> Prompt
Output every line exactly as written. Leave out pictures.

> Collected material
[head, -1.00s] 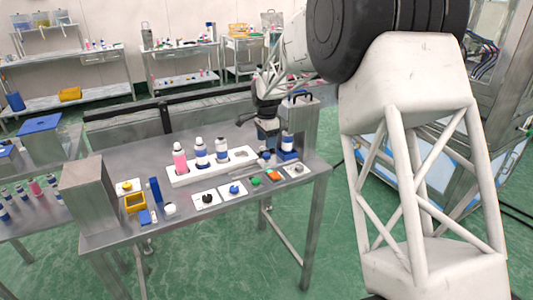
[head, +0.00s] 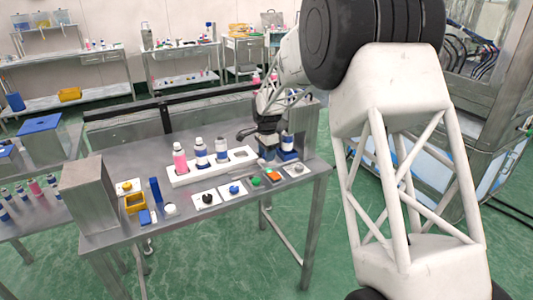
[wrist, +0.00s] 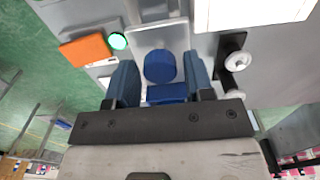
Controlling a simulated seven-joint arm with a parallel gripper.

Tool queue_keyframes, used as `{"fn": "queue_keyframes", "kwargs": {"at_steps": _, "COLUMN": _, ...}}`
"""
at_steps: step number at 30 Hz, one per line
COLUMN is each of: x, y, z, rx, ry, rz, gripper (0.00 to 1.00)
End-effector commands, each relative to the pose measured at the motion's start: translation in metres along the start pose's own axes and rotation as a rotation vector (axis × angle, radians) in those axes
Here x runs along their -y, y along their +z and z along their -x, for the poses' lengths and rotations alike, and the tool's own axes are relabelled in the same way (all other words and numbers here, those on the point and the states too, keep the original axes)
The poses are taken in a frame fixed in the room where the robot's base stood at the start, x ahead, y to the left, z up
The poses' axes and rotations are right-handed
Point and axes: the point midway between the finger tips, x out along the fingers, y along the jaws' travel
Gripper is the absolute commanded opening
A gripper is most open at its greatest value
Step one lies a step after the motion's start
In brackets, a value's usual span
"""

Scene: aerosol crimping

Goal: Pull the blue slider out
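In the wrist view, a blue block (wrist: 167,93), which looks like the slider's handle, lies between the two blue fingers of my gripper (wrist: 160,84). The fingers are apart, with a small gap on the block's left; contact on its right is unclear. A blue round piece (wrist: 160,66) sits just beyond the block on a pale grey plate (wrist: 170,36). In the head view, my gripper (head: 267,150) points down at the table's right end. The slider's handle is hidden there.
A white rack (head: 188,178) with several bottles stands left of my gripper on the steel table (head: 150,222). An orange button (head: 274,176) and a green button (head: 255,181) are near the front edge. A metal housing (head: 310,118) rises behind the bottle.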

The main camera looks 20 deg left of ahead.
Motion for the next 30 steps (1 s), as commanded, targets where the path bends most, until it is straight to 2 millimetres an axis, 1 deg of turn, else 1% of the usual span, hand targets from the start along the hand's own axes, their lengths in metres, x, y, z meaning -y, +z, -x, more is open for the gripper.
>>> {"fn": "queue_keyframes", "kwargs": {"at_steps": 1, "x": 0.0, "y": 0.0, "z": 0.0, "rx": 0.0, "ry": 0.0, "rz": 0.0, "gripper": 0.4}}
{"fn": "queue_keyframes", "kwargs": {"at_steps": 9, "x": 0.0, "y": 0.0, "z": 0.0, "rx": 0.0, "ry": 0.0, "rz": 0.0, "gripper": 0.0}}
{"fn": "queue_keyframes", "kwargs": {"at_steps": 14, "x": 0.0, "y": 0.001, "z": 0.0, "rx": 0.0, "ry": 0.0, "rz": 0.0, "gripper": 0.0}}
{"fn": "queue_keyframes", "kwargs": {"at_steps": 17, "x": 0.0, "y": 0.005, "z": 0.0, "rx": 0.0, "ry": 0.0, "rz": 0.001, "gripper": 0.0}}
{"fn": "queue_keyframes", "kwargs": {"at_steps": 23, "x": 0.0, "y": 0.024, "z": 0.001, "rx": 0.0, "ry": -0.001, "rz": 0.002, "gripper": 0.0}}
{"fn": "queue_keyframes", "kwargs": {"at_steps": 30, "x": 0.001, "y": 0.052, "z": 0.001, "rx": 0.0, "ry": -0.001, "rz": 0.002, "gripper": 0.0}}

> Worked answer
[head, -1.00s] 
[head, +0.00s] 
[wrist, +0.00s] 
Controlling a simulated seven-joint arm with a parallel gripper.

Tool queue_keyframes, used as `{"fn": "queue_keyframes", "kwargs": {"at_steps": _, "COLUMN": _, ...}}`
"""
at_steps: step number at 30 Hz, one per line
COLUMN is each of: x, y, z, rx, ry, rz, gripper (0.00 to 1.00)
End-effector commands, each relative to the pose measured at the motion's start: translation in metres along the start pose's own axes and rotation as a rotation vector (axis × angle, radians) in those axes
Here x runs along their -y, y along their +z and z along their -x, for the poses' lengths and rotations alike, and the tool's own axes are relabelled in the same way (all other words and numbers here, those on the point and the states too, keep the original axes)
The poses are taken in a frame fixed in the room where the robot's base stood at the start, x ahead, y to the left, z up
The poses' axes and rotations are right-handed
Point and axes: the point midway between the finger tips, x out along the fingers, y along the jaws' travel
Gripper is the absolute commanded opening
A gripper is most open at its greatest value
Step one lies a step after the motion's start
In brackets, a value's usual span
"""

Scene: aerosol crimping

Goal: Pull the blue slider out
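In the wrist view, a blue block (wrist: 167,93), which looks like the slider's handle, lies between the two blue fingers of my gripper (wrist: 160,84). The fingers are apart, with a small gap on the block's left; contact on its right is unclear. A blue round piece (wrist: 160,66) sits just beyond the block on a pale grey plate (wrist: 170,36). In the head view, my gripper (head: 267,150) points down at the table's right end. The slider's handle is hidden there.
A white rack (head: 188,178) with several bottles stands left of my gripper on the steel table (head: 150,222). An orange button (head: 274,176) and a green button (head: 255,181) are near the front edge. A metal housing (head: 310,118) rises behind the bottle.

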The main camera looks 20 deg left of ahead.
Motion for the next 30 steps (1 s), as commanded, targets where the path bends most, until it is straight to 2 millimetres an axis, 1 deg of turn, else 1% of the usual span, hand targets from the start along the hand's own axes, their lengths in metres, x, y, z meaning -y, +z, -x, more is open for the gripper.
>>> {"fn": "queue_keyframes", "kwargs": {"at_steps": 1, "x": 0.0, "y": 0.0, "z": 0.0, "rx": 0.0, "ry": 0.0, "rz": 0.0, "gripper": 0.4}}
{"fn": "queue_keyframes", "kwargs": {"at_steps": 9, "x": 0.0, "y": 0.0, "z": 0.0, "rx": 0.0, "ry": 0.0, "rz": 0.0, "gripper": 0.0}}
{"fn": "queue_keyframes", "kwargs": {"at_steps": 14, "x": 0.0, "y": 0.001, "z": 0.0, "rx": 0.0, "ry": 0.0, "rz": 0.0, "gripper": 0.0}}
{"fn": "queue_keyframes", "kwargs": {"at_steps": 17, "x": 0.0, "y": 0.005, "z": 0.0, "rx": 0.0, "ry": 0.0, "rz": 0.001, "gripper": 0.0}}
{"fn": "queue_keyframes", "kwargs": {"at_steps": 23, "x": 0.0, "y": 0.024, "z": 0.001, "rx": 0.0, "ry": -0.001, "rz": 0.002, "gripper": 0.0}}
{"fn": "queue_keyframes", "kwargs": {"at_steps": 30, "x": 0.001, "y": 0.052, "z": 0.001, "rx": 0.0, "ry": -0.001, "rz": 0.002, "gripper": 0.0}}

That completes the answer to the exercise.